Select from the records below every line that has the word "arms" in it.

***** Records for this task

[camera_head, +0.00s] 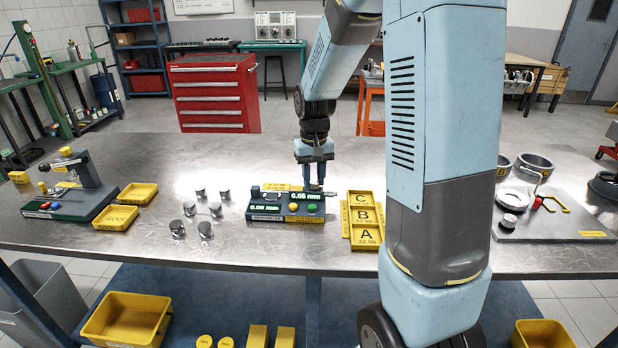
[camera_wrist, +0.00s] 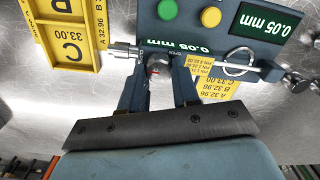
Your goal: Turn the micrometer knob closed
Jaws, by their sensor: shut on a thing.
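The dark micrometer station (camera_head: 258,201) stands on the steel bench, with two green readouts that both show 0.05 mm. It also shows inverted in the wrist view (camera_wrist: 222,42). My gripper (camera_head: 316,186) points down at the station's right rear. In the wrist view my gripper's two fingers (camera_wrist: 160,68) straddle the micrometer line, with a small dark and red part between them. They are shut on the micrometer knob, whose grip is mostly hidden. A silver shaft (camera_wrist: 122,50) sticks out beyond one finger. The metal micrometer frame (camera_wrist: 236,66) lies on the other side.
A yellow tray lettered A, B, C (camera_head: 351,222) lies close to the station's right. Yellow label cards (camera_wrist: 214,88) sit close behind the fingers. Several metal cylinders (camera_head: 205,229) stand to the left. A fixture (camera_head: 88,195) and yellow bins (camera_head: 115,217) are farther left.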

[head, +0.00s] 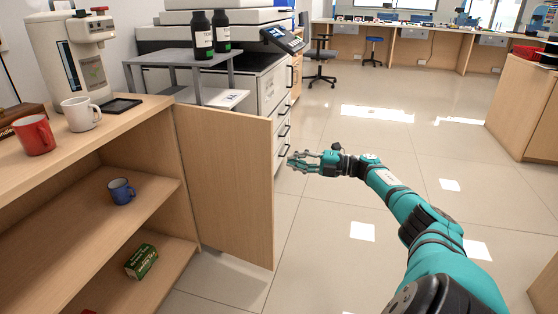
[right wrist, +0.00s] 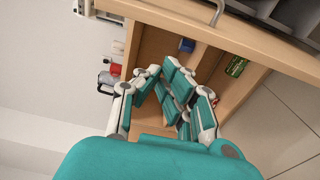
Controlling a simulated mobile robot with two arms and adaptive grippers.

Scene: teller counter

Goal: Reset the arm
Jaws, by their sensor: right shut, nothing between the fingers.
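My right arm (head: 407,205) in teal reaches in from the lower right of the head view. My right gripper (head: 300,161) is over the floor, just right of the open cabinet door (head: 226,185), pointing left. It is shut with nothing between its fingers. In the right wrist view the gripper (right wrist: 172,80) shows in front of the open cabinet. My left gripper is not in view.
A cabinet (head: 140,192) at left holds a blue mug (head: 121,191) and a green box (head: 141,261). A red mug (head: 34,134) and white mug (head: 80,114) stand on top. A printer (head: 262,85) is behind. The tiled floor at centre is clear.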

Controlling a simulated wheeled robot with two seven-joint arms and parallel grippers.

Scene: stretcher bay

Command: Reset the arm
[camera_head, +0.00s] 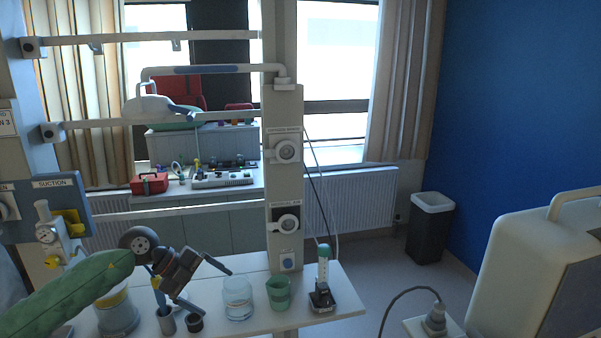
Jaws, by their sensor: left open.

**********

◆ The reply
Controlling a simulated mobile robot with two arms and adaptive grippers.
Controlling a simulated wheeled robot with two seven-joint arms and parallel grippers.

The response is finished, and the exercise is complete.